Gather up the lines with the word "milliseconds" in them.

-- start of Provided material --

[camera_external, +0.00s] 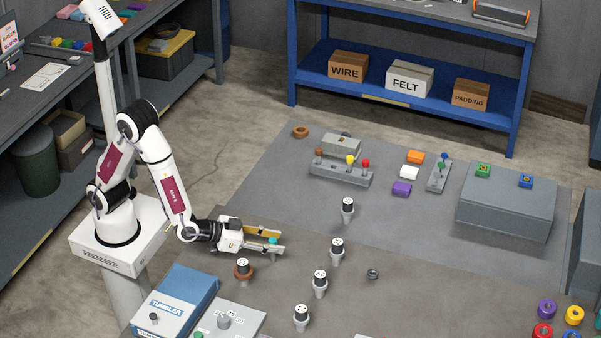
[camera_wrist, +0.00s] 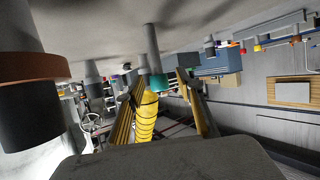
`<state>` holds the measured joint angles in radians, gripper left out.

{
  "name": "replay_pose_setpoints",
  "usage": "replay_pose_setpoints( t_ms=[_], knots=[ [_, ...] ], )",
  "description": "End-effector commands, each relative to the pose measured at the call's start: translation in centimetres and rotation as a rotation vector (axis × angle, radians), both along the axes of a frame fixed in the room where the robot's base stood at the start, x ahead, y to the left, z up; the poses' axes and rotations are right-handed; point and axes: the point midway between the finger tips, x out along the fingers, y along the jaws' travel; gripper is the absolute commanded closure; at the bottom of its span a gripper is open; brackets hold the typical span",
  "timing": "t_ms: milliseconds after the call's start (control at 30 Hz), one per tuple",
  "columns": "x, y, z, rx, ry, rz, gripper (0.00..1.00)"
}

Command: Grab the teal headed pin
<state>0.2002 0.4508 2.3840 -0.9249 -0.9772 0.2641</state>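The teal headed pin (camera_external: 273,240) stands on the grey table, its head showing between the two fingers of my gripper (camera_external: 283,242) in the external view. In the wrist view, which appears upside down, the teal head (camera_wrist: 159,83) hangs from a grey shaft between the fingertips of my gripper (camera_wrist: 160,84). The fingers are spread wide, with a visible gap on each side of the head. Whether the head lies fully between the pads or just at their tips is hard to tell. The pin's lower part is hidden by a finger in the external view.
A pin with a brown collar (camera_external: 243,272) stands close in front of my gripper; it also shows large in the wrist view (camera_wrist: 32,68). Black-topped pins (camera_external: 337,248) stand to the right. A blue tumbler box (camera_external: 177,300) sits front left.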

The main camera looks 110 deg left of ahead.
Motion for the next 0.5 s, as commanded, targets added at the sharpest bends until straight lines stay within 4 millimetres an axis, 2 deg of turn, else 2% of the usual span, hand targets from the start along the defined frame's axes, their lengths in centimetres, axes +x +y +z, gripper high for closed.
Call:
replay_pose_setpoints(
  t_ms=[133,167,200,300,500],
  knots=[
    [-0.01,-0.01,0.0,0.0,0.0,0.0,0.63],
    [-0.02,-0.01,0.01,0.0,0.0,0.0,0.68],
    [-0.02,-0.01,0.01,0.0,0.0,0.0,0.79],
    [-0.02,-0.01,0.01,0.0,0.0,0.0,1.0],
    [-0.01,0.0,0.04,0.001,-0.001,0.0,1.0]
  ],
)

-- end of Provided material --
-- start of Provided material --

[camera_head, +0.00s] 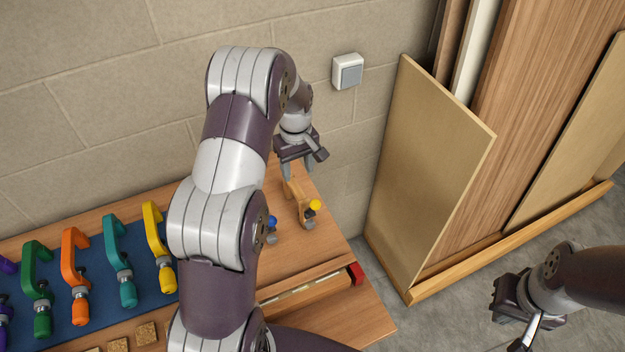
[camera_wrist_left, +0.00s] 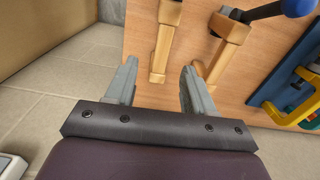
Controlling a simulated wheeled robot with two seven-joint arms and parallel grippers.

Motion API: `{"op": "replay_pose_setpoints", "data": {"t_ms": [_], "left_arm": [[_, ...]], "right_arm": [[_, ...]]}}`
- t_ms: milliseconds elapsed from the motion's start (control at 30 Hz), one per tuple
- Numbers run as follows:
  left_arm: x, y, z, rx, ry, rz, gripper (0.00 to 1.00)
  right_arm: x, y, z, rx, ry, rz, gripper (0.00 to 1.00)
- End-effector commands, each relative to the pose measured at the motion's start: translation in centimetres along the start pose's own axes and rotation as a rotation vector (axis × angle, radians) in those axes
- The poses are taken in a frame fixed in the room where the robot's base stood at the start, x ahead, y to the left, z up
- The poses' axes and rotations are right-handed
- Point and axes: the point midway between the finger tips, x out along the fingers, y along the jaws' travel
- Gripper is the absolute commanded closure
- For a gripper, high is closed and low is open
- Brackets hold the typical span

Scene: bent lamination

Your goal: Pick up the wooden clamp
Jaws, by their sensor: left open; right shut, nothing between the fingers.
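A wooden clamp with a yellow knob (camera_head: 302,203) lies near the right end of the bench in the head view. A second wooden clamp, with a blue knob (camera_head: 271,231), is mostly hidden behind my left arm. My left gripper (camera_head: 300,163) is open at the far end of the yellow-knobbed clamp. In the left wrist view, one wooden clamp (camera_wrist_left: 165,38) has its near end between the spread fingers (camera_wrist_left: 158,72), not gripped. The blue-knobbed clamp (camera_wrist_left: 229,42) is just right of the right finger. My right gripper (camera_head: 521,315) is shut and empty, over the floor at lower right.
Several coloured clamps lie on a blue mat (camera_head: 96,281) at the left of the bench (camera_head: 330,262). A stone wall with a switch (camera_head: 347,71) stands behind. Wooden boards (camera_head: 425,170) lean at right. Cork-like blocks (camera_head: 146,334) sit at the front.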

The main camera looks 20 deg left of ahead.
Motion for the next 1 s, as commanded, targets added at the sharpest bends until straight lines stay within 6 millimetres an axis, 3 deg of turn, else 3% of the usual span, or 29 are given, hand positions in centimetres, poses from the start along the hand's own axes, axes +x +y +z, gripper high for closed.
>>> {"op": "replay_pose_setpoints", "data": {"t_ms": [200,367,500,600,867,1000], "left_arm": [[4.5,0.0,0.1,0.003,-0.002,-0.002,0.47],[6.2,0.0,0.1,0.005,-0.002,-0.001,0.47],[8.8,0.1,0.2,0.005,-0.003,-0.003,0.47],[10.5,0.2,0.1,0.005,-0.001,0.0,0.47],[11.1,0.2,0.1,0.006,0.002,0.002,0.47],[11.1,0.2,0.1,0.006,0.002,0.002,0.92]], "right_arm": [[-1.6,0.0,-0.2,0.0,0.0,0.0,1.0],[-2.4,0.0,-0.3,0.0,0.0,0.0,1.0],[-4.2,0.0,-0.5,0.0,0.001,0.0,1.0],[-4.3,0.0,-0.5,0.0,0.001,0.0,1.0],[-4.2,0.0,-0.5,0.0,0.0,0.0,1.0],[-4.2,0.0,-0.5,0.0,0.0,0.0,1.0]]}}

-- end of Provided material --

◆ Expected answer ◆
  "timing": "t_ms: milliseconds after the call's start (control at 30 Hz), one per tuple",
- t_ms: milliseconds elapsed from the motion's start (control at 30 Hz), one per tuple

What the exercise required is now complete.